We have a short-term overbought condition, a news bomb (Obama putting GM through BK), and head-and-shoulders patterns on the intra-day charts over the past six days. So, the market should open down on a gap, after which I will be looking for bear flags to short. Lots of financial institutions own GM paper, so the haircuts could be quite painful.

I wouldn’t be surprised to see the Geithner Gap filled on Wednesday. Mark-to-Market accounting will probably be scaled back on Thursday, so I likely won’t hold anything short overnight.

Support levels:
791.37 – Intra-day low from March 25th.
780.00 – Was resistance before the plunge to 666 & the low on 3/30.
768.54 – The Geithner Gap from March 23rd.
752.44 – November 20th low close.
741.02 – November intra-day low.

Resistance levels above are:
797.00 – Tuesday’s low.
804.00 – Still in play, but weakened.
810.48 – Tuesday’s high.
815.94 – The top of the Detroit Gap.
826.84 – The top of the Gap of Doom; now weakened.
832.98 – Rally peak so far.
839.43 – The final resistance level before the Gap of Doom on Feb 13.
852.00 – Was resistance on Jan 26th and Feb 4th.
875.01 – The February 9th peak.

Other Important Levels
800.58 – Weekly low close from 2002 (October).
815.26 – Monthly low close from 2002, and top of Detroit Gap.
826.84 – Gap of Doom. Still critical on weekly chart.
828.51 – 78.6% retracement from Feb 9th peak using closing prices.
830.45 – Ditto, but using the extreme high and low.
832.50 – Obama Downtrend Line (ODL).

I have the Obama Downtrend Line at 832.50 today. I have drawn the line from the close on Election Day through the close of the January 6th peak.
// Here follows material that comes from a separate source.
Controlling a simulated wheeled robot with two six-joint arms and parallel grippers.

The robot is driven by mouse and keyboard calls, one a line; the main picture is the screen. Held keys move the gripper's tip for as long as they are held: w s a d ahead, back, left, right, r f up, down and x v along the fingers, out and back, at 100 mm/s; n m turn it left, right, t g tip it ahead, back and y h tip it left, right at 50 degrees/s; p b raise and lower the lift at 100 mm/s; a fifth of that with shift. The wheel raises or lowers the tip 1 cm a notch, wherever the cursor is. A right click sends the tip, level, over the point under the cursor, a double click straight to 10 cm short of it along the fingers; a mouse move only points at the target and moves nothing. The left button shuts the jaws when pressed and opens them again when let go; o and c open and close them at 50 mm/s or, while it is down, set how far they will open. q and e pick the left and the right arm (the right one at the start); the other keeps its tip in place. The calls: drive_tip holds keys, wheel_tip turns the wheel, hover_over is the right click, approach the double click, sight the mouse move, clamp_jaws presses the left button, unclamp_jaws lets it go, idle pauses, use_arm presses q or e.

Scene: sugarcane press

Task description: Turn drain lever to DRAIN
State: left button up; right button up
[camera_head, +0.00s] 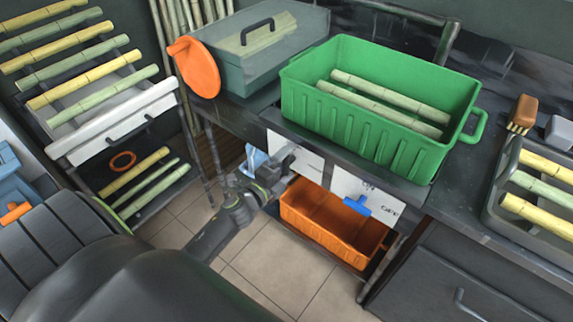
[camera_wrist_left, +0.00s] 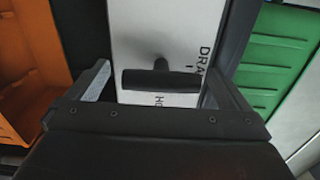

6 thoughts on “Game Plan – 4/1/09

  1. Futures are down by a lot. Would anyone happen to know why? Was it that people are coming to their senses now that 1Q is over? Was there negative news AH? Just curious.

  2. Charlie, I believe it is because Obama said he thinks that bankruptcy is the best option for GM and Chrysler. Can’t say I don’t disagree, but it doesn’t really seem like something he should be saying out loud…at least not until it’s a done deal….then again, maybe it is a done deal.

    The silly thing here is that we have loaned GM a “paltry” 20-30 billion and we can force the CEO out. We OWN 80% of AIG and yet they are allowed to carry on as if they were a regular old company and keep fulfilling debts to other banks.

    Junglegirl: So together, JPM, BAC, C and GS hold 188 trillion in derivatives. Assume they are worth 50% (a VERY high number) of their original value and we have nearly 100 trillion that goes poof. We are fighting this with a combined 12 trillion in stimulus. Seems like a pretty easy math problem at that point. It’s only 13 years of current GDP. 😉
    Seriously, what the hell were these guys thinking? Some quick math tells me we could make up that kind of money with a decade of 60% inflation. Pick your poison….

    How on Earth could these contracts actually be enforced in our judicial system? It would be as if I borrowed a “bazillion” dollars from a friend and they actually expect me to pay them back. The thought that a small group of people could actually let it get that out of hand is quite remarkable.

  3. Towelie:

    I hope you noticed from the above FSU article the dollar figure was notional. It is like saying Barclays total exposure to ishares is the total amount of money held in the account. Or that Dumferline (a Scot building society bank) is exposed to a default on ALL loans. Derivatives have been around for hundreds of years. When olives were the rage a lunatic went out and rented all of the presses knowing the crop would be dramatically different that growing season – you might say he bought a call. Just as an option trader can limit maximum exposure so can a counterparty – no one is exposed to the notional value. Counter if you like but like but it may kill the buzz!